* [Short task] Check each line of the listing, and copy it if it contains the word "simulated".

——

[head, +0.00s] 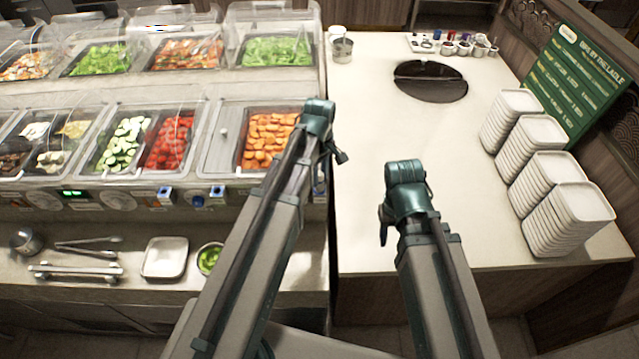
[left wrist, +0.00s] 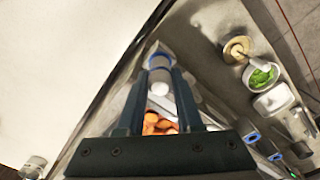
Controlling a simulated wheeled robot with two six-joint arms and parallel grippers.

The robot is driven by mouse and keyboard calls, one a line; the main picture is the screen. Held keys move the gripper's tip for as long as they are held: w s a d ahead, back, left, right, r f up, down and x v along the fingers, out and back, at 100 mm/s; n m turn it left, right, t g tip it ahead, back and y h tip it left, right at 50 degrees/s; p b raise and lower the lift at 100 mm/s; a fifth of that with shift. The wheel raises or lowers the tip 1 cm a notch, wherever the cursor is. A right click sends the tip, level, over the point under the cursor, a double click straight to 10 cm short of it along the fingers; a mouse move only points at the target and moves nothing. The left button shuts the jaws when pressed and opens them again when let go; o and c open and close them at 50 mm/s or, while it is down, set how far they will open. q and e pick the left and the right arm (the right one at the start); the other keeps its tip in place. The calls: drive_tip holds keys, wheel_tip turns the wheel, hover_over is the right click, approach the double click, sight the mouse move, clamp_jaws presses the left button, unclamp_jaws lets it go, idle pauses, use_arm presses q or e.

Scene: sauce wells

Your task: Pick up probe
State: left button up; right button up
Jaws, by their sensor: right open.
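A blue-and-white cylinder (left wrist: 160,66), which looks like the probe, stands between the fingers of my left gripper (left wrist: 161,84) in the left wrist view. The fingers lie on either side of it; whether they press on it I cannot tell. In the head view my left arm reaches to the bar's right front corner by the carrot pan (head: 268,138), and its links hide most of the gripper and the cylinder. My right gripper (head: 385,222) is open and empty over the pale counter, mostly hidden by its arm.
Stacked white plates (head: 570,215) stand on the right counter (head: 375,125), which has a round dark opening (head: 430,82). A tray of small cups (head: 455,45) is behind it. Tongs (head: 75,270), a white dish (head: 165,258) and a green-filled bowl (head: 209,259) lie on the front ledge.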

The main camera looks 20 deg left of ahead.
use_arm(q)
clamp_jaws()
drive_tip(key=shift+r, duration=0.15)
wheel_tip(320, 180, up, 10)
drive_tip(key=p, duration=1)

——

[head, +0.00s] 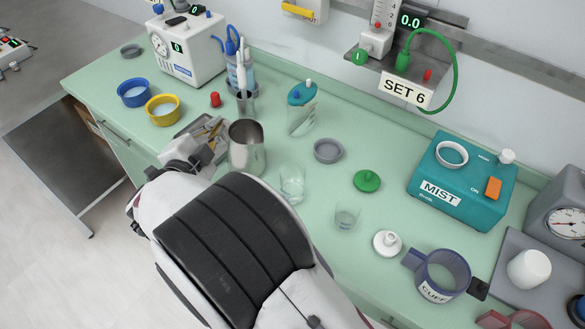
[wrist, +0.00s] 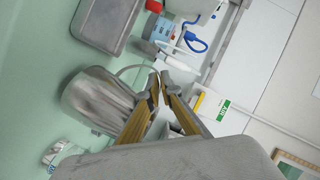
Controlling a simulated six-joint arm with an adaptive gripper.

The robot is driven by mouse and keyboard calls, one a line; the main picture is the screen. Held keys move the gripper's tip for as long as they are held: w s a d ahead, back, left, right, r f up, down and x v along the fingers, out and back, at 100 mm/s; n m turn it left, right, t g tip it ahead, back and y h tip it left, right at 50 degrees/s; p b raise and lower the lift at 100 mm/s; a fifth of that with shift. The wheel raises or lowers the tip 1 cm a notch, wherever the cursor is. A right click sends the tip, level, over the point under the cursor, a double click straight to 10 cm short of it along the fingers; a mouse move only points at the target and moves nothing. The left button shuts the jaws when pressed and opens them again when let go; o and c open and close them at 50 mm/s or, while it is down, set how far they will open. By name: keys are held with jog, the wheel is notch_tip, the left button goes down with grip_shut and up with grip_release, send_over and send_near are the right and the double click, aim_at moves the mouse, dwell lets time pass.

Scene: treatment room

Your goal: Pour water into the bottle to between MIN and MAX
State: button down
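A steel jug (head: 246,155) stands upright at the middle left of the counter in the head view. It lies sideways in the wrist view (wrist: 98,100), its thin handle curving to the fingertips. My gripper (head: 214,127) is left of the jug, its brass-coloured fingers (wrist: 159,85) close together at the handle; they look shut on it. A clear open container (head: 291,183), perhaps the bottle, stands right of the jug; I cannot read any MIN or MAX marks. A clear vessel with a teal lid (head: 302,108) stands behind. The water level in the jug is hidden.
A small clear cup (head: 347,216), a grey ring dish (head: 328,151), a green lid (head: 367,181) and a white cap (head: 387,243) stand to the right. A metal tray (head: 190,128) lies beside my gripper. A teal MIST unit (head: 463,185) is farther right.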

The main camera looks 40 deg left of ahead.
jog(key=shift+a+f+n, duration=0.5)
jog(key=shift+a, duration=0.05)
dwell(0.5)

——

* [Task solution]
Controlling a simulated wheeled robot with two six-joint arms and parallel grippers.
Controlling a simulated six-joint arm with an adaptive gripper.

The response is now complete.